• _What you will do_
Look through the listing below for the line containing "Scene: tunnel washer". Copy it and each line after it up to and including the line containing "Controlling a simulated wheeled", exactly, leaving out pictures.

## START Supplied data

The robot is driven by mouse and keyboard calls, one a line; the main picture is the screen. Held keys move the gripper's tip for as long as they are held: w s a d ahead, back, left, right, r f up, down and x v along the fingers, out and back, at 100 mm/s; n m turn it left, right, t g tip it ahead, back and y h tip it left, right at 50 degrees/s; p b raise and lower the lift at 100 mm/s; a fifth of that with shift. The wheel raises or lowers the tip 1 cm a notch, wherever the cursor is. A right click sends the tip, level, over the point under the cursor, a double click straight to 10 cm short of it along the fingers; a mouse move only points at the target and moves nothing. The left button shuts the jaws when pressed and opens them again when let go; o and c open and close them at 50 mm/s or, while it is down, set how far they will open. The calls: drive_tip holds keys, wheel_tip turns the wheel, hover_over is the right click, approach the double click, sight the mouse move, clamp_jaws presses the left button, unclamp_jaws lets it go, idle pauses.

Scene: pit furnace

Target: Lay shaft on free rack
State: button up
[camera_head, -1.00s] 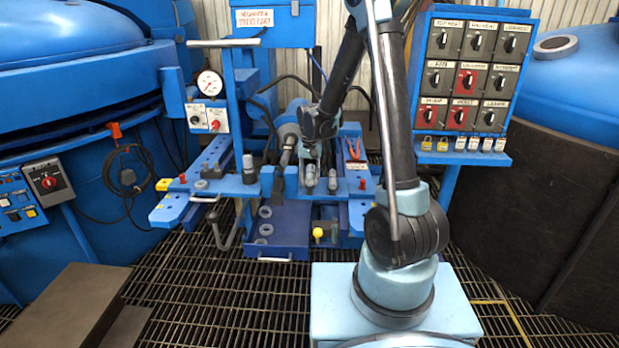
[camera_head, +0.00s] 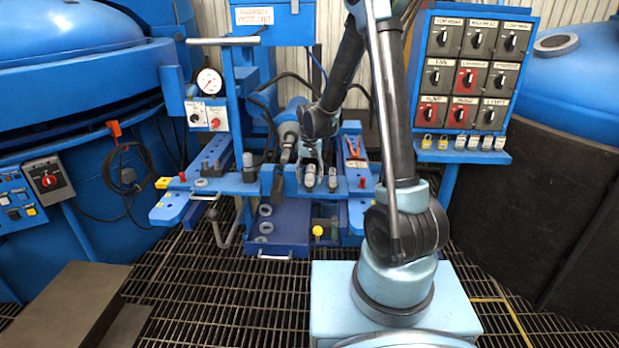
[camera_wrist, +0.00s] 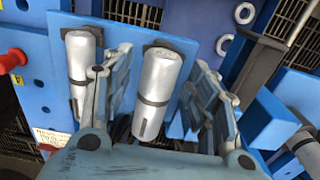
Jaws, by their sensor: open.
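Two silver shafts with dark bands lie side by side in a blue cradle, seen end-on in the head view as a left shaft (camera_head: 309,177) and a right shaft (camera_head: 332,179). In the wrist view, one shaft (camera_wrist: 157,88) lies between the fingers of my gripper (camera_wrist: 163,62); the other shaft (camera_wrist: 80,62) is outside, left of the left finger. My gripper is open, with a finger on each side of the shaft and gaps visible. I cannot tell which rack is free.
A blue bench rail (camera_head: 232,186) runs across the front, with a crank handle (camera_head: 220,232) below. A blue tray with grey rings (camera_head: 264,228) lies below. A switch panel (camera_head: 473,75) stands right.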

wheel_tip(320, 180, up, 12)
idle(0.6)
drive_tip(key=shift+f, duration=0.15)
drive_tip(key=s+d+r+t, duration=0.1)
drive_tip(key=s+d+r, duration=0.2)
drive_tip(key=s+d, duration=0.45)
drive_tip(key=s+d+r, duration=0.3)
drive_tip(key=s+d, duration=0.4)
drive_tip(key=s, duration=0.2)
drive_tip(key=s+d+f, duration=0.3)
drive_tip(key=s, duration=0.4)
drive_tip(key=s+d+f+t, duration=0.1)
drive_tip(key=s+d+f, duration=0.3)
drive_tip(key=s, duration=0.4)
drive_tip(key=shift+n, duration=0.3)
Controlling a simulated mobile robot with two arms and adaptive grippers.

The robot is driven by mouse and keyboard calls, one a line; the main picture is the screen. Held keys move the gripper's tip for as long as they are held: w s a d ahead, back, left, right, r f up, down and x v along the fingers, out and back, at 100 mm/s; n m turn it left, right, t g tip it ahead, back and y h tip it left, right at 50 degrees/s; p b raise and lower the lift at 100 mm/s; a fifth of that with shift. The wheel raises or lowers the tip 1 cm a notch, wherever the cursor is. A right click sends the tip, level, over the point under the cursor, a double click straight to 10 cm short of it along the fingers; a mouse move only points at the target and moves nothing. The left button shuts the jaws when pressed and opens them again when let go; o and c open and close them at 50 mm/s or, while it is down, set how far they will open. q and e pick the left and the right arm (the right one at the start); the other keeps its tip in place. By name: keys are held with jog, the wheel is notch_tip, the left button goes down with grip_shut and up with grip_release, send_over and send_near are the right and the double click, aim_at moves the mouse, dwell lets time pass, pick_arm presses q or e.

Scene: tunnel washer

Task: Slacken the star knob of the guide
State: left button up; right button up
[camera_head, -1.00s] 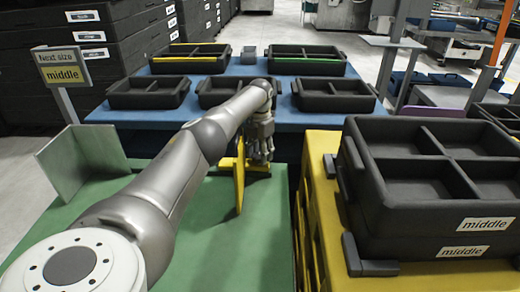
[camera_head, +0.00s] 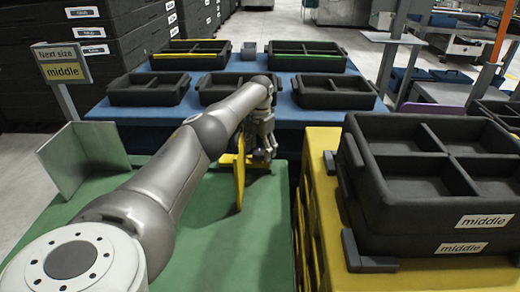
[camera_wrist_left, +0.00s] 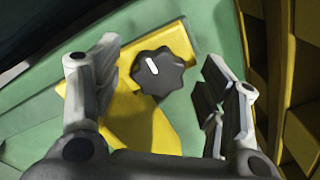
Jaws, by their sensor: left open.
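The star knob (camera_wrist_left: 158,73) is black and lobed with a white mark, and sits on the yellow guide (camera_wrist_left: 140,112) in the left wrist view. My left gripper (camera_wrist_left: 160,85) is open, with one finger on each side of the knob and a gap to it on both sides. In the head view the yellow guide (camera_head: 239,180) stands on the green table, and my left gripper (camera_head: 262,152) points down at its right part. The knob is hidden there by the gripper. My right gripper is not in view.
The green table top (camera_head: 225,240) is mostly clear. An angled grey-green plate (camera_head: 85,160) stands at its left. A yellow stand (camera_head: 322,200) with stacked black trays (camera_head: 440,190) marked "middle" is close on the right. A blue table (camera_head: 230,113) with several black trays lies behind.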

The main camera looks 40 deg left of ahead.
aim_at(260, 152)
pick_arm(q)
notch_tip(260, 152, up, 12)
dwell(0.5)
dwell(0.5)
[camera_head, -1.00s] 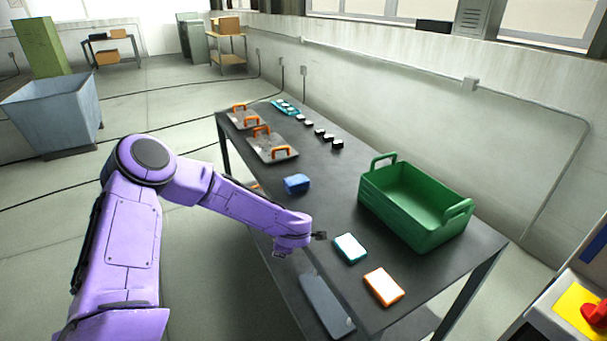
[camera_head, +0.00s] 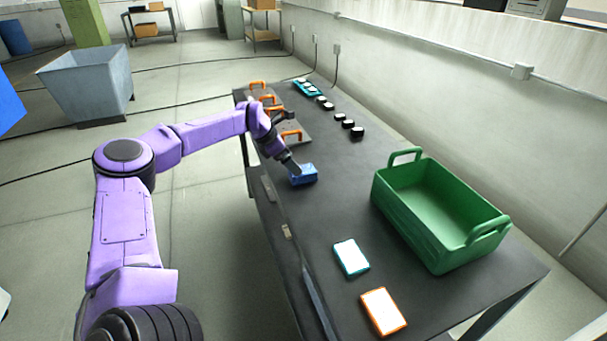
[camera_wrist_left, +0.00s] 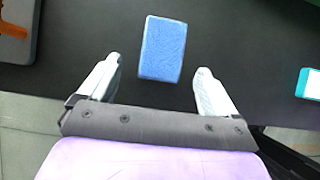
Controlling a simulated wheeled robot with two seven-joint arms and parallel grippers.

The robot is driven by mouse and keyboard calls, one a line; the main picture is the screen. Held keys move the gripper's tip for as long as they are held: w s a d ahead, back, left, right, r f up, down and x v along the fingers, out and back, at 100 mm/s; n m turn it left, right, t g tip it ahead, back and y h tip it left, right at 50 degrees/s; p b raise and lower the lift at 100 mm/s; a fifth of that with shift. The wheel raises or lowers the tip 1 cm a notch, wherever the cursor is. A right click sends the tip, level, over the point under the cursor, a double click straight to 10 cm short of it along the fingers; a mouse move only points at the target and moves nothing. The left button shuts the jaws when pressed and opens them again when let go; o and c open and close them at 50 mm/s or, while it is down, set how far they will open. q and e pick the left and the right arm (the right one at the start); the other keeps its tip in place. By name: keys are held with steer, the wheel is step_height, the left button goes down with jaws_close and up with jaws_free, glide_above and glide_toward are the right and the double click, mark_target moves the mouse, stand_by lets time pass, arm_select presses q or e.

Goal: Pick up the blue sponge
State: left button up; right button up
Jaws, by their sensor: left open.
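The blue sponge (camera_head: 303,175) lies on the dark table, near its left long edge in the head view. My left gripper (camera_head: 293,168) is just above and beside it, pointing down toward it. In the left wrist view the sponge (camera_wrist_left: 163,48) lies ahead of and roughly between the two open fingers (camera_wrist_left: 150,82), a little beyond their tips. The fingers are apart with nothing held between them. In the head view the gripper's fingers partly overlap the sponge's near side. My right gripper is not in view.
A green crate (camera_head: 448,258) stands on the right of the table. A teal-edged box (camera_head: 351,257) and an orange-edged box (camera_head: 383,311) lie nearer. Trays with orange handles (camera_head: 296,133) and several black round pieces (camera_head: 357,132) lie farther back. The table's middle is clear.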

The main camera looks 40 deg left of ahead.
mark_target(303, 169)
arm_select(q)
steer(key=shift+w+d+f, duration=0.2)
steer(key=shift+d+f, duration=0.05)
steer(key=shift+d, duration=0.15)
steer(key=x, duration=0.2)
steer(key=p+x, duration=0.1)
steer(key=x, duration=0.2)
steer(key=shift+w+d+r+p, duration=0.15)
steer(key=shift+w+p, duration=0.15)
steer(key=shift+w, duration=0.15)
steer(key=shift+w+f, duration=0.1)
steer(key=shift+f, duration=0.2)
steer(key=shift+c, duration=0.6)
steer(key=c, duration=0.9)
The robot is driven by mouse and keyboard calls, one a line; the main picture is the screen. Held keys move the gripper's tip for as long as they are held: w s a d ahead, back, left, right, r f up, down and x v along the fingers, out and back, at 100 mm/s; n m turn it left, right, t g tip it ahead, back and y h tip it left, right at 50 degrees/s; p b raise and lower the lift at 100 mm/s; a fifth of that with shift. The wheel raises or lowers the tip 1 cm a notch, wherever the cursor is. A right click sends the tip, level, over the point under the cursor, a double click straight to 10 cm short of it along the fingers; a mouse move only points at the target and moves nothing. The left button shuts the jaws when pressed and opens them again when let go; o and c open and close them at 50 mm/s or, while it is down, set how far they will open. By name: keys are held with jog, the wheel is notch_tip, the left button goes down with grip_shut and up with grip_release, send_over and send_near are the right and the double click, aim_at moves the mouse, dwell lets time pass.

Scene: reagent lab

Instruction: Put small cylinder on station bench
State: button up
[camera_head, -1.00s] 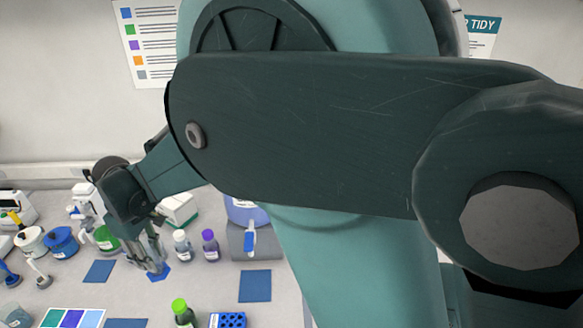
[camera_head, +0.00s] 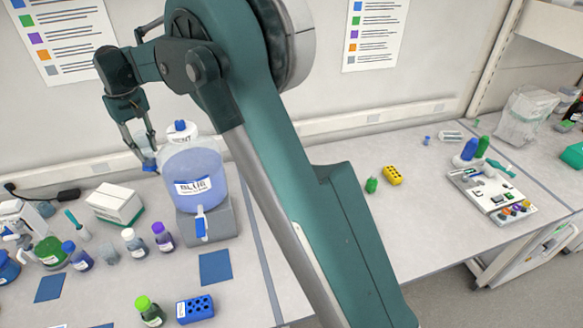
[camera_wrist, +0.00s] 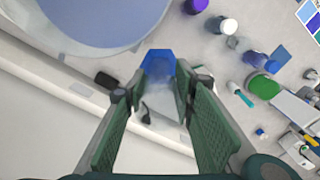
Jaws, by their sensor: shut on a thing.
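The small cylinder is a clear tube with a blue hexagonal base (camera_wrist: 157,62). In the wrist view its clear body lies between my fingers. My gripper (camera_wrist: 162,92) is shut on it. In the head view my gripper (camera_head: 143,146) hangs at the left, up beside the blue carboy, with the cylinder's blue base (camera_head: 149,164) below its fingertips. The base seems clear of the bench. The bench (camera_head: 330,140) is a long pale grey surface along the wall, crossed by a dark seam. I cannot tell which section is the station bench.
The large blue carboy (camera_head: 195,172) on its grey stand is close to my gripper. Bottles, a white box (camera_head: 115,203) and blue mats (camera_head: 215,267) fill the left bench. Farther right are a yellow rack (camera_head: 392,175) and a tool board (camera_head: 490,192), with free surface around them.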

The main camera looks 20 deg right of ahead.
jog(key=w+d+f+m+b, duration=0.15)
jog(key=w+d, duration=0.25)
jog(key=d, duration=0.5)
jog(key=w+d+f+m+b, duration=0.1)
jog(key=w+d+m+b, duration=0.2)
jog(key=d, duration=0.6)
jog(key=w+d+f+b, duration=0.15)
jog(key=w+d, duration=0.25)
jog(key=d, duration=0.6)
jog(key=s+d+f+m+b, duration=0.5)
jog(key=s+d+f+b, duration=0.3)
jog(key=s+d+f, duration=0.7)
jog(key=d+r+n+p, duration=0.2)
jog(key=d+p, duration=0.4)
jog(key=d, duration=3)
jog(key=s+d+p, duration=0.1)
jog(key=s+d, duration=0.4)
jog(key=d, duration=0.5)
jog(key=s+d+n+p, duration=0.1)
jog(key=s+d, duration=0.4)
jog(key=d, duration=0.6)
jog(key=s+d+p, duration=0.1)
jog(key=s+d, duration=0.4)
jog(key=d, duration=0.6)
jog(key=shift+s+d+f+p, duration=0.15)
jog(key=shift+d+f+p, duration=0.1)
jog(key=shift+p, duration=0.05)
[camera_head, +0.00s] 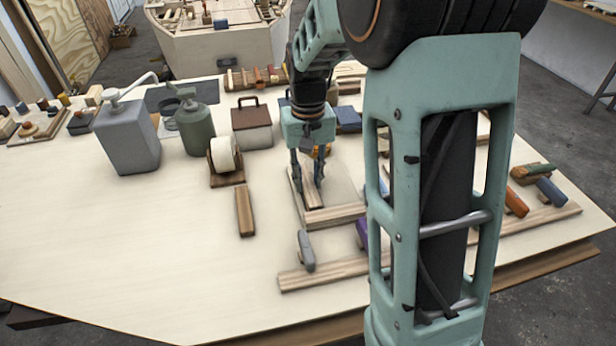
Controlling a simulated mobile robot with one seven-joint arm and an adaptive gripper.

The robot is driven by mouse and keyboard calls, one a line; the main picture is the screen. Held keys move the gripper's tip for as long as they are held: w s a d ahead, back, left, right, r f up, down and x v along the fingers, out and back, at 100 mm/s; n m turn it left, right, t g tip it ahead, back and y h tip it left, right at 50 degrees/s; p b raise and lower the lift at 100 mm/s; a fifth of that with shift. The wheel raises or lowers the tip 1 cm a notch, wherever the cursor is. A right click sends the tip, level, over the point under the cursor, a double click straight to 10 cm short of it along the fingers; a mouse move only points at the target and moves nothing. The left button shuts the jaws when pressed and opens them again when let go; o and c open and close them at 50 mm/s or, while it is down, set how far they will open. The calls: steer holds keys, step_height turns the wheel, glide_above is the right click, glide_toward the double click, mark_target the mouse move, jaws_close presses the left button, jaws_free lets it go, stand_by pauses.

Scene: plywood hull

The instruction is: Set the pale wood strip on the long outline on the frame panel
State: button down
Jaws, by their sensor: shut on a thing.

## END Supplied data

• _Solution for this problem_
Scene: tunnel washer

Task: Slacken the star knob of the guide
State: left button up; right button up
[camera_head, -1.00s] 
[camera_head, +0.00s] 
[camera_wrist_left, +0.00s] 
Jaws, by their sensor: left open.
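The star knob (camera_wrist_left: 158,73) is black and lobed with a white mark, and sits on the yellow guide (camera_wrist_left: 140,112) in the left wrist view. My left gripper (camera_wrist_left: 160,85) is open, with one finger on each side of the knob and a gap to it on both sides. In the head view the yellow guide (camera_head: 239,180) stands on the green table, and my left gripper (camera_head: 262,152) points down at its right part. The knob is hidden there by the gripper. My right gripper is not in view.
The green table top (camera_head: 225,240) is mostly clear. An angled grey-green plate (camera_head: 85,160) stands at its left. A yellow stand (camera_head: 322,200) with stacked black trays (camera_head: 440,190) marked "middle" is close on the right. A blue table (camera_head: 230,113) with several black trays lies behind.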

The main camera looks 40 deg left of ahead.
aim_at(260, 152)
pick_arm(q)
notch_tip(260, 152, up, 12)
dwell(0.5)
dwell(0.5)
[camera_head, -1.00s] 
[camera_head, +0.00s] 
[camera_wrist_left, +0.00s] 
Controlling a simulated wheeled robot with two seven-joint arms and parallel grippers.

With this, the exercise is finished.